Sociedade
“Não se apaga fogo com fogo”
Europa em Guerra. Reportagem na mesquita de Leiria. O rapaz da Caranguejeira que se converteu ao Islão. Testemunhos de leirienses a partir de Paris. Entrevista a Bernardo Pires de Lima: “Nenhum Estado está seguro”. Escola da Gândara, exemplo de integração
"Como é que vai ser considerado mártir aquele que coloca bombas e se mata a si próprio? Está abertamente contra os ensinamentos do profeta", declara o imã Mohamad Abbas Butão, guia espiritual da comunidade muçulmana que frequenta a mesquita da Quinta do Alçada, em Leiria.
Enquanto responde à sua própria pergunta, o sorriso generoso e o comportamento amigável abraçam todas as palavras sobre os atentados de Paris. "Isto não pertence ao Islão", afirma. "Não estou a ver nenhuma parte do Islão onde eu possa enquadrar isto".
A mesquita da Quinta do Alçada é procurada por cerca de 450 muçulmanos, radicados nos concelhos de Leiria, Marinha Grande, Batalha e Ourém, entre outros.

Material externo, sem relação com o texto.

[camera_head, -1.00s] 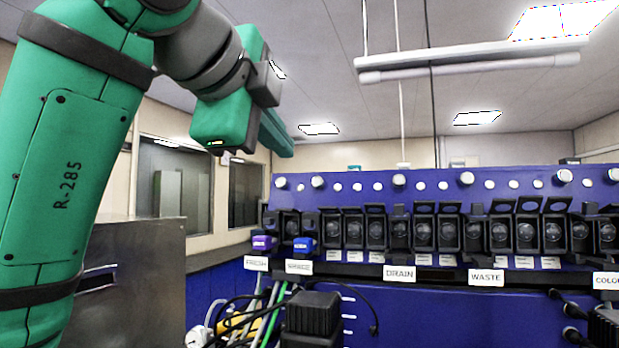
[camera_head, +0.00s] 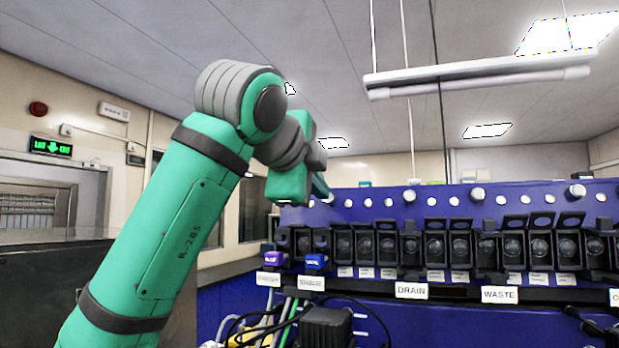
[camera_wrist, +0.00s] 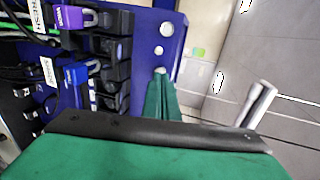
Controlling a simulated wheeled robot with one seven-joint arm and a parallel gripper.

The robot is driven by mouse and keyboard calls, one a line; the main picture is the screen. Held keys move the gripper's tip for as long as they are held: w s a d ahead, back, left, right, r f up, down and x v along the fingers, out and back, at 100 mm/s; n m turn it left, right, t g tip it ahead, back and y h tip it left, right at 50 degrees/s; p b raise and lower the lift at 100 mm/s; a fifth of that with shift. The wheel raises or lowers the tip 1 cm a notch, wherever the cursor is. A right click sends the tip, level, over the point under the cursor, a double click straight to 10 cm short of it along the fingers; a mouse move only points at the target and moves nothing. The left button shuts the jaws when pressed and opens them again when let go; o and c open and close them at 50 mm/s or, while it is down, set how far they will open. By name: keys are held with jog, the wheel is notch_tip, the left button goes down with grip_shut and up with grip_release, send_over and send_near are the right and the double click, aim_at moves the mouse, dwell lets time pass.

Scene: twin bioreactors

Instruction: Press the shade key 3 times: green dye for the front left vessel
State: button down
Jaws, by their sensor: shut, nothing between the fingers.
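The blue key panel (camera_head: 375,205) spans the right half of the head view, with a row of black keys (camera_head: 435,245) under flip covers, some raised. A cut-off white label (camera_head: 614,297) at the right edge starts with "C". My gripper (camera_head: 325,192) is at the panel's upper left corner, above the leftmost keys. In the wrist view my gripper (camera_wrist: 161,74) shows shut and empty, its tips over the panel's edge. The front left vessel and green dye are not recognisable.
A purple padlock (camera_head: 275,259) and a blue padlock (camera_head: 316,262) hang on the leftmost keys. Labels DRAIN (camera_head: 411,291) and WASTE (camera_head: 499,295) sit below the row. Cables and a black box (camera_head: 327,327) stand in front. Open air lies above the panel.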

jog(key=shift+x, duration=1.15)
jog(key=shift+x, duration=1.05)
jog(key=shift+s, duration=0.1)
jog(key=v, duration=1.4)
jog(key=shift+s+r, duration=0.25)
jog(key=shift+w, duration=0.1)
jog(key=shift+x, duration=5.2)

Na sua maioria vieram de Marrocos e do Uzbequistão.
Outros nasceram na Síria, Jordânia, Paquistão, Guiné-Bissau, Egipto e Moçambique. Só os homens podem participar nas cinco orações diárias e a sexta-feira é o dia de maior afluência para o culto a Alá.
A postura humilde do imã Abbas combina com o casaco de inverno que lhe cobre a túnica branca (jubbah). Diz que "todo o mundo no Islão está a repudiar" os ataques terroristas que mataram 132 pessoas na capital francesa, porque "trazer a paz através de guerras é impossível".

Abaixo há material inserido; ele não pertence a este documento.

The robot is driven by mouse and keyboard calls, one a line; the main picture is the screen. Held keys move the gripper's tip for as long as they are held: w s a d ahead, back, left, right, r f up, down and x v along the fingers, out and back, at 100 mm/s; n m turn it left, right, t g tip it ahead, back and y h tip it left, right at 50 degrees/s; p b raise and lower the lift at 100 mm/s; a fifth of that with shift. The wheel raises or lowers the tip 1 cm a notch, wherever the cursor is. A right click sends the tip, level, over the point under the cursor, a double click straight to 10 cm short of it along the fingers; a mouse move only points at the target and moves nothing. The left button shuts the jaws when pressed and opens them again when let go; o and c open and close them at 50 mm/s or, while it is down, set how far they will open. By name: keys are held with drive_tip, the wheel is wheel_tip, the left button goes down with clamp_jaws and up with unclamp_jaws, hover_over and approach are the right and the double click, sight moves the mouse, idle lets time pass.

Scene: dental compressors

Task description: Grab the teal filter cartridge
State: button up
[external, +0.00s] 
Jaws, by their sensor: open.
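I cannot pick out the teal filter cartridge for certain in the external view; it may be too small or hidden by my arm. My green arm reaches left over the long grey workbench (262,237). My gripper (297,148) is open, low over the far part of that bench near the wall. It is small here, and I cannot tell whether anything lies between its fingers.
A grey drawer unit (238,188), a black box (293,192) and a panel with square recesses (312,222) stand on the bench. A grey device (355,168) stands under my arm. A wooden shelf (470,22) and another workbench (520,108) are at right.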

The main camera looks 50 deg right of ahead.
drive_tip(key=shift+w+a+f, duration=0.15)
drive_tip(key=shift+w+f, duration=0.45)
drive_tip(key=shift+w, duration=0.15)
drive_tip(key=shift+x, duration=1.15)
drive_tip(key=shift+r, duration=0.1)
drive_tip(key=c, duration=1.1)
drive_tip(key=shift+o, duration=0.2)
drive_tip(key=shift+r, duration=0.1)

E cita o seu livro sagrado, o Corão: "Aquela pessoa que tira a alma de alguém, de propósito, sem nenhum motivo, é como se tivesse aniquilado todas as almas do mundo. Aquela pessoa que leva um ferro e mata a si próprio, na sua mão, estará para sempre no fogo do inferno".

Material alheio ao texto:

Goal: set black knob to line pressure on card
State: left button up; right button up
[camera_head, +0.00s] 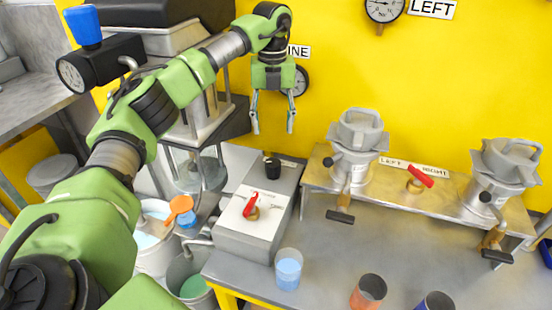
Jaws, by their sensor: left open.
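The black knob (271,168) stands on top of a grey box (247,246) at the left end of the bench. My left gripper (273,128) is open and empty, pointing down above the knob and apart from it. A gauge (300,82) on the yellow wall beside a label ending in "INE" (298,51) is partly hidden behind this gripper; I cannot read its needle. I cannot make out a card with a pressure written on it. My right gripper is not in view.
A red-handled valve (250,207) sits on the box in front of the knob. A cup of blue liquid (288,268) stands close to the box. Two lidded grey vessels (354,150) stand on a raised shelf, with a red lever (421,177) between them.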

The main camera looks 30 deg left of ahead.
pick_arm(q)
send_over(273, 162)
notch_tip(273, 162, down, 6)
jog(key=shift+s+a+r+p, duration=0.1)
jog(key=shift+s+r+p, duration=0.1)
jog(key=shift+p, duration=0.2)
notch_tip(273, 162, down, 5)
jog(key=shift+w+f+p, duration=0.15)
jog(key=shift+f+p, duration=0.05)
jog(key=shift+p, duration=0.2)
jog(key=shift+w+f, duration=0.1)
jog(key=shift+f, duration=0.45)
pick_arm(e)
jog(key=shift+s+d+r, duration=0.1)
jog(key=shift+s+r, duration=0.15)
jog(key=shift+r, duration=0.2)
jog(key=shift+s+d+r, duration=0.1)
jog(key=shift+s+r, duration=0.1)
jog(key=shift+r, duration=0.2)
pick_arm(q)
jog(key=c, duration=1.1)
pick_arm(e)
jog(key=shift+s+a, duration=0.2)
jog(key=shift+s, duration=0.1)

O rés-do-chão que serve de templo à comunidade islâmica de Leiria não podia ser mais discreto. É um espaço comercial transformado em local de culto, com acesso pelas traseiras do prédio. Tem uma zona reservada para os rituais de purificação (ablução), que todos os fiéis devem cumprir, antes da oração, lavando mãos, boca, narinas, face, orelhas, pés e tornozelos.
Na sala principal, a que acedem descalços, o chão está coberto com tapetes. Na parede sobressai a gravura dourada que representa Meca, principal destino de peregrinação para os muçulmanos. Em qualquer dia da semana, as pessoas que ali se reúnem guardam histórias de vida muito diferentes.
Alinhados de joelhos na diagonal, de frente para Meca, convivem refugiados da Primavera Árabe, marroquinos que vieram trabalhar no comércio ambulante, em fábricas e por conta própria, imigrantes das antigas repúblicas soviéticas que ganham o salário entre a indústria e a construção civil e até um empresário da Jordânia que reside na Nazaré, casado com uma portuguesa.